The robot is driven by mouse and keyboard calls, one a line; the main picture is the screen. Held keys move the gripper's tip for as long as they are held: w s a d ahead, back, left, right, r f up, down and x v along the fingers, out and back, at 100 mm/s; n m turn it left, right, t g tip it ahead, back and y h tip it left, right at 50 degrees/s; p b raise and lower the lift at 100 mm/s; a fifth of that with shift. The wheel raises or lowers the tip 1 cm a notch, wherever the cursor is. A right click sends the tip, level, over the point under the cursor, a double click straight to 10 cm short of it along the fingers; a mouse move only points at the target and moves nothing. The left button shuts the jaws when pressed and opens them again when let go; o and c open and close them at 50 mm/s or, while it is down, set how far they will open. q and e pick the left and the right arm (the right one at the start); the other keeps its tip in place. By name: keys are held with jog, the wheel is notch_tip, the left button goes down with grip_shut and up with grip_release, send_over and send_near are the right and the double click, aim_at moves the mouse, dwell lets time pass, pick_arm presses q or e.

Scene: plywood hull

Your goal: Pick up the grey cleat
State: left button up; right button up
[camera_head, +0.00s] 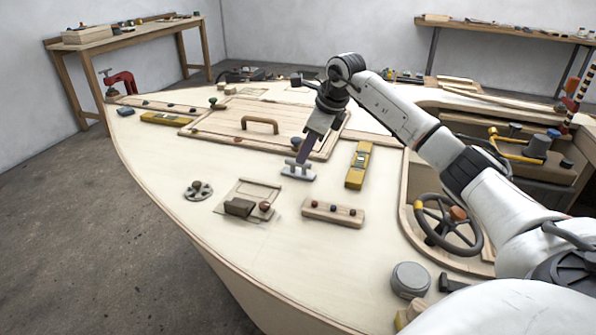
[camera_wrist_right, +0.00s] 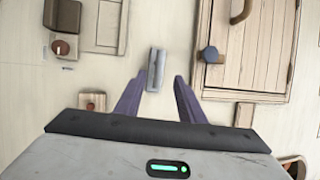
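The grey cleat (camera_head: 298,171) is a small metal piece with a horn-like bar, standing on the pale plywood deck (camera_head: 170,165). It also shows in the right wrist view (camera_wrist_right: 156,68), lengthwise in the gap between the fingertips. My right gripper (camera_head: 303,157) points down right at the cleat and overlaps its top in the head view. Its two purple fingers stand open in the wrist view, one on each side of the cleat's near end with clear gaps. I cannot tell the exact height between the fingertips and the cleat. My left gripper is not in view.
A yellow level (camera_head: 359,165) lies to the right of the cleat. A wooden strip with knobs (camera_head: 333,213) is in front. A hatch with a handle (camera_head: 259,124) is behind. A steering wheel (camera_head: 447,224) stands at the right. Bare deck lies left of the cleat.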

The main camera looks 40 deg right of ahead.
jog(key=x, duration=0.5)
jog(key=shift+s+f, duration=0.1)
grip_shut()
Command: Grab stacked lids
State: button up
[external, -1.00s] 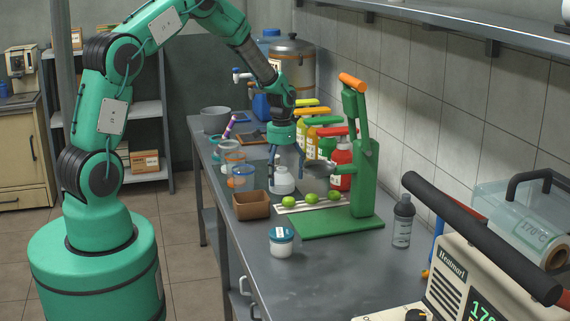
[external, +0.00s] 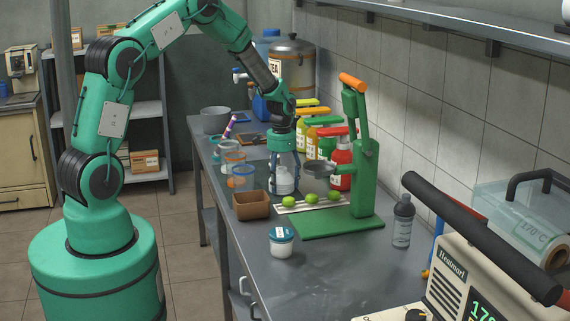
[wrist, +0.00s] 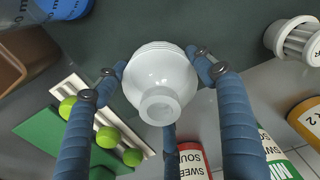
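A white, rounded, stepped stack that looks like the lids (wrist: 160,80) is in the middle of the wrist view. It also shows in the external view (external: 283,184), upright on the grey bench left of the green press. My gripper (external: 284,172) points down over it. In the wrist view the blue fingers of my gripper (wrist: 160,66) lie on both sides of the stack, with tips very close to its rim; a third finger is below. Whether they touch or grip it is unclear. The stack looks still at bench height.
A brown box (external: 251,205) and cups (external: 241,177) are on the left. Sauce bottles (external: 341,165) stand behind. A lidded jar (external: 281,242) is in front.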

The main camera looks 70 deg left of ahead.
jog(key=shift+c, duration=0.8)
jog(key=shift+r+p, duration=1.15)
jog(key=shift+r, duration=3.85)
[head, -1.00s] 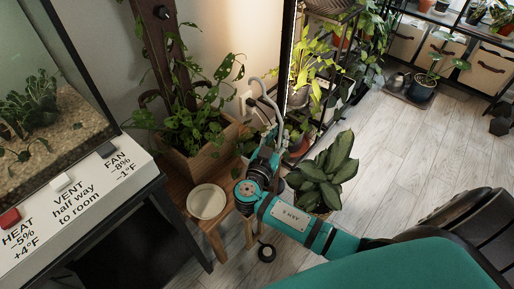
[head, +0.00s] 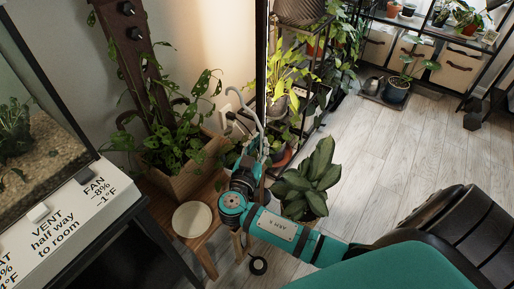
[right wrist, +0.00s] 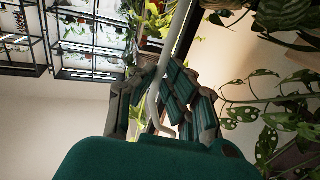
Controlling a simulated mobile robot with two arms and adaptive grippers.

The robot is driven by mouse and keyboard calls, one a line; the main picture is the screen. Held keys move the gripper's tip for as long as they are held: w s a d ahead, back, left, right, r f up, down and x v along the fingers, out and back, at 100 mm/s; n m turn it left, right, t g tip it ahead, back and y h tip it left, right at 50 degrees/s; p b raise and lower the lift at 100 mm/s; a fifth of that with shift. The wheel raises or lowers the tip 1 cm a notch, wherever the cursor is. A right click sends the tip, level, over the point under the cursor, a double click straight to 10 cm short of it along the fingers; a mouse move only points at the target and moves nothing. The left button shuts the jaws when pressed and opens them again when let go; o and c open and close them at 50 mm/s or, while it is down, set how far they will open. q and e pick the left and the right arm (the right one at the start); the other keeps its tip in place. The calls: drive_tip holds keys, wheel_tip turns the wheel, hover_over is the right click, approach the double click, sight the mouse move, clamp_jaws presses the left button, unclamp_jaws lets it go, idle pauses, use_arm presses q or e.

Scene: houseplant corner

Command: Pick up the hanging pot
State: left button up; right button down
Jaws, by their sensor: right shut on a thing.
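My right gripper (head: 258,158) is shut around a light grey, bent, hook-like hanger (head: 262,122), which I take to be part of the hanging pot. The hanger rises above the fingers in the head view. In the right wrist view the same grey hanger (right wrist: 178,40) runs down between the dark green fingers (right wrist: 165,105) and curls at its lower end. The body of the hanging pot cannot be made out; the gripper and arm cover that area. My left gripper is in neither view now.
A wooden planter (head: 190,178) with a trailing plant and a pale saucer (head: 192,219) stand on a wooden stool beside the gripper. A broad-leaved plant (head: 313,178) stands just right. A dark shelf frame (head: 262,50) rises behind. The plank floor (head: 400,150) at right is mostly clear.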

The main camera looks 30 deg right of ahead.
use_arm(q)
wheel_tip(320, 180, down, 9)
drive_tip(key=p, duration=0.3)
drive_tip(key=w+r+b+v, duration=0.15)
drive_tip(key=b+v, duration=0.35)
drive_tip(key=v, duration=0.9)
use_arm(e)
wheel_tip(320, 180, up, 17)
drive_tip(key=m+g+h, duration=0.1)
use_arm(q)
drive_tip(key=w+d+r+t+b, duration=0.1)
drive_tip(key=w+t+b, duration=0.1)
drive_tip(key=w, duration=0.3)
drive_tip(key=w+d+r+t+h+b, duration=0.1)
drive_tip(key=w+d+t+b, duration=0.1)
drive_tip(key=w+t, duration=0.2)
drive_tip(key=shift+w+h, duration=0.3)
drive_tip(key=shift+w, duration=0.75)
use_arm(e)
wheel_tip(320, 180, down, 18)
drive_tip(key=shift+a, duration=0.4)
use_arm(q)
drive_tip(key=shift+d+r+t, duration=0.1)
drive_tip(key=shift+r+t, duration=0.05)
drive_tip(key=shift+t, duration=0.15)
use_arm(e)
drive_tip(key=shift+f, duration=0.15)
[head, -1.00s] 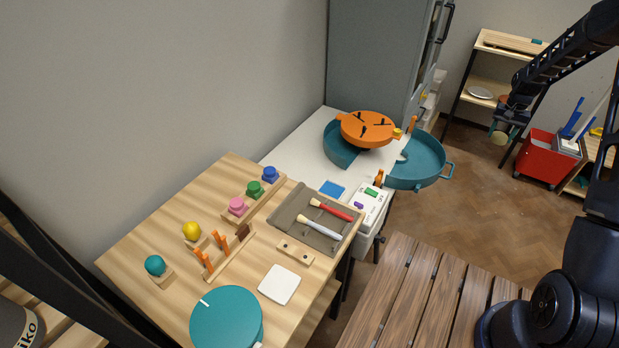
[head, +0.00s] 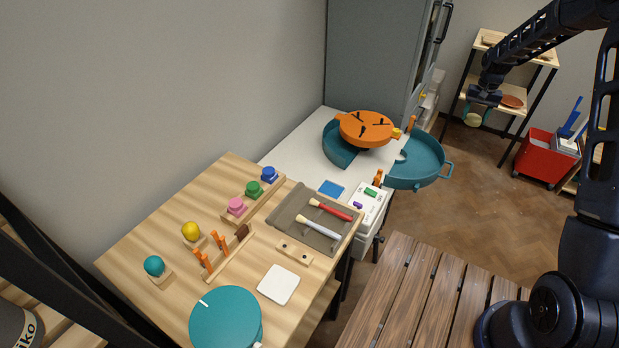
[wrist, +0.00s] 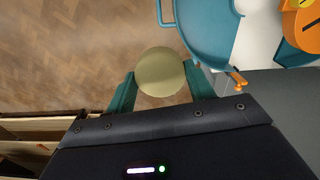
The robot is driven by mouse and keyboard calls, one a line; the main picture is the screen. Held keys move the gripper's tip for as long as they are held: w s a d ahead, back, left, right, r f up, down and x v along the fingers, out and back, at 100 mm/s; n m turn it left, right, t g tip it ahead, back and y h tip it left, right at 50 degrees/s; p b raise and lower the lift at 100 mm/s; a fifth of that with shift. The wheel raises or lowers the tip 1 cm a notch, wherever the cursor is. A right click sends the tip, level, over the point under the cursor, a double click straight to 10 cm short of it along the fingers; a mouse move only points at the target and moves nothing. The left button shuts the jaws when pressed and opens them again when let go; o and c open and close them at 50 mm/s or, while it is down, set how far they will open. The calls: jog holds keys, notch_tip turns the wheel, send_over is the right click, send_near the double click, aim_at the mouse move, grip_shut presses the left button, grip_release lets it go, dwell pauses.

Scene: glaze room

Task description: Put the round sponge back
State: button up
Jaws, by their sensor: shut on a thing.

_ _ _ _ _ _ _

Output the entries above exactly. Drop the pictures.

# [SOLVED EXERCISE]
The robot is driven by mouse and keyboard calls, one a line; the main picture is the screen. Held keys move the gripper's tip for as long as they are held: w s a d ahead, back, left, right, r f up, down and x v along the fingers, out and back, at 100 mm/s; n m turn it left, right, t g tip it ahead, back and y h tip it left, right at 50 degrees/s; p b raise and lower the lift at 100 mm/s; a fifth of that with shift. The wheel raises or lowers the tip 1 cm a notch, wherever the cursor is. A right click sends the tip, level, over the point under the cursor, a double click straight to 10 cm short of it along the fingers; a mouse move only points at the target and moves nothing. The left button shuts the jaws when pressed and opens them again when let go; o and c open and close them at 50 mm/s or, while it is down, set how far they will open. q and e pick the left and the right arm (the right one at the start); the other keeps its tip in place. By name: keys are held with jog, the wheel is notch_tip, the left button goes down with grip_shut and up with grip_release, send_over and send_near are the right and the double click, aim_at moves the mouse, dwell lets time pass, pick_arm presses q or e.

Scene: plywood hull

Your goal: Pick up the grey cleat
State: left button up; right button up
[camera_head, +0.00s] 
[camera_wrist_right, +0.00s] 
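The grey cleat (camera_head: 298,171) is a small metal piece with a horn-like bar, standing on the pale plywood deck (camera_head: 170,165). It also shows in the right wrist view (camera_wrist_right: 156,68), lengthwise in the gap between the fingertips. My right gripper (camera_head: 303,157) points down right at the cleat and overlaps its top in the head view. Its two purple fingers stand open in the wrist view, one on each side of the cleat's near end with clear gaps. I cannot tell the exact height between the fingertips and the cleat. My left gripper is not in view.
A yellow level (camera_head: 359,165) lies to the right of the cleat. A wooden strip with knobs (camera_head: 333,213) is in front. A hatch with a handle (camera_head: 259,124) is behind. A steering wheel (camera_head: 447,224) stands at the right. Bare deck lies left of the cleat.

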The main camera looks 40 deg right of ahead.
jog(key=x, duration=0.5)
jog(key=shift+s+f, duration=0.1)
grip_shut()
Command: Grab stacked lids
State: button up
[external, -1.00s] 
[external, +0.00s] 
[wrist, +0.00s] 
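A white, rounded, stepped stack that looks like the lids (wrist: 160,80) is in the middle of the wrist view. It also shows in the external view (external: 283,184), upright on the grey bench left of the green press. My gripper (external: 284,172) points down over it. In the wrist view the blue fingers of my gripper (wrist: 160,66) lie on both sides of the stack, with tips very close to its rim; a third finger is below. Whether they touch or grip it is unclear. The stack looks still at bench height.
A brown box (external: 251,205) and cups (external: 241,177) are on the left. Sauce bottles (external: 341,165) stand behind. A lidded jar (external: 281,242) is in front.

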The main camera looks 70 deg left of ahead.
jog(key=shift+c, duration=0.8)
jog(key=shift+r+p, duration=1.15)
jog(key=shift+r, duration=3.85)
[head, -1.00s] 
[head, +0.00s] 
[right wrist, +0.00s] 
Controlling a simulated mobile robot with two arms and adaptive grippers.

The robot is driven by mouse and keyboard calls, one a line; the main picture is the screen. Held keys move the gripper's tip for as long as they are held: w s a d ahead, back, left, right, r f up, down and x v along the fingers, out and back, at 100 mm/s; n m turn it left, right, t g tip it ahead, back and y h tip it left, right at 50 degrees/s; p b raise and lower the lift at 100 mm/s; a fifth of that with shift. The wheel raises or lowers the tip 1 cm a notch, wherever the cursor is. A right click sends the tip, level, over the point under the cursor, a double click straight to 10 cm short of it along the fingers; a mouse move only points at the target and moves nothing. The left button shuts the jaws when pressed and opens them again when let go; o and c open and close them at 50 mm/s or, while it is down, set how far they will open. q and e pick the left and the right arm (the right one at the start); the other keeps its tip in place. The calls: drive_tip holds keys, wheel_tip turns the wheel, hover_over is the right click, approach the double click, sight the mouse move, clamp_jaws presses the left button, unclamp_jaws lets it go, idle pauses, use_arm presses q or e.

Scene: houseplant corner

Command: Pick up the hanging pot
State: left button up; right button down
Jaws, by their sensor: right shut on a thing.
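My right gripper (head: 258,158) is shut around a light grey, bent, hook-like hanger (head: 262,122), which I take to be part of the hanging pot. The hanger rises above the fingers in the head view. In the right wrist view the same grey hanger (right wrist: 178,40) runs down between the dark green fingers (right wrist: 165,105) and curls at its lower end. The body of the hanging pot cannot be made out; the gripper and arm cover that area. My left gripper is in neither view now.
A wooden planter (head: 190,178) with a trailing plant and a pale saucer (head: 192,219) stand on a wooden stool beside the gripper. A broad-leaved plant (head: 313,178) stands just right. A dark shelf frame (head: 262,50) rises behind. The plank floor (head: 400,150) at right is mostly clear.

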The main camera looks 30 deg right of ahead.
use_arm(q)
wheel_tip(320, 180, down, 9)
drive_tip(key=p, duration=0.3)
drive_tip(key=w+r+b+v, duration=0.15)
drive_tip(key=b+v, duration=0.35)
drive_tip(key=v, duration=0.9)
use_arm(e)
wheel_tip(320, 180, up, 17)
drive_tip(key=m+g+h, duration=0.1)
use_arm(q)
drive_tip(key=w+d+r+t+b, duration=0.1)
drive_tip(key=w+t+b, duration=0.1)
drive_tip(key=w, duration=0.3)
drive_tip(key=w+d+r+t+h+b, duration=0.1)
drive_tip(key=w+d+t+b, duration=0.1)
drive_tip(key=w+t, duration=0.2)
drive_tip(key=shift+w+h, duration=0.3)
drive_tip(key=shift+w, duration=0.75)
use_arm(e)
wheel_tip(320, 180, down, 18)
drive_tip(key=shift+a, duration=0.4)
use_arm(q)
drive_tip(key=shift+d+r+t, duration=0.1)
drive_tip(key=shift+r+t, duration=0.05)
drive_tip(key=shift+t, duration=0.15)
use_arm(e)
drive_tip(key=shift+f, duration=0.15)
[head, -1.00s] 
[head, +0.00s] 
[wrist, +0.00s] 
The robot is driven by mouse and keyboard calls, one a line; the main picture is the screen. Held keys move the gripper's tip for as long as they are held: w s a d ahead, back, left, right, r f up, down and x v along the fingers, out and back, at 100 mm/s; n m turn it left, right, t g tip it ahead, back and y h tip it left, right at 50 degrees/s; p b raise and lower the lift at 100 mm/s; a fifth of that with shift. The wheel raises or lowers the tip 1 cm a notch, wherever the cursor is. A right click sends the tip, level, over the point under the cursor, a double click straight to 10 cm short of it along the fingers; a mouse move only points at the target and moves nothing. The left button shuts the jaws when pressed and opens them again when let go; o and c open and close them at 50 mm/s or, while it is down, set how far they will open. The calls: jog holds keys, notch_tip turns the wheel, send_over is the right click, send_near the double click, aim_at the mouse move, grip_shut presses the left button, grip_release lets it go, dwell pauses.

Scene: glaze room

Task description: Put the round sponge back
State: button up
Jaws, by their sensor: shut on a thing.

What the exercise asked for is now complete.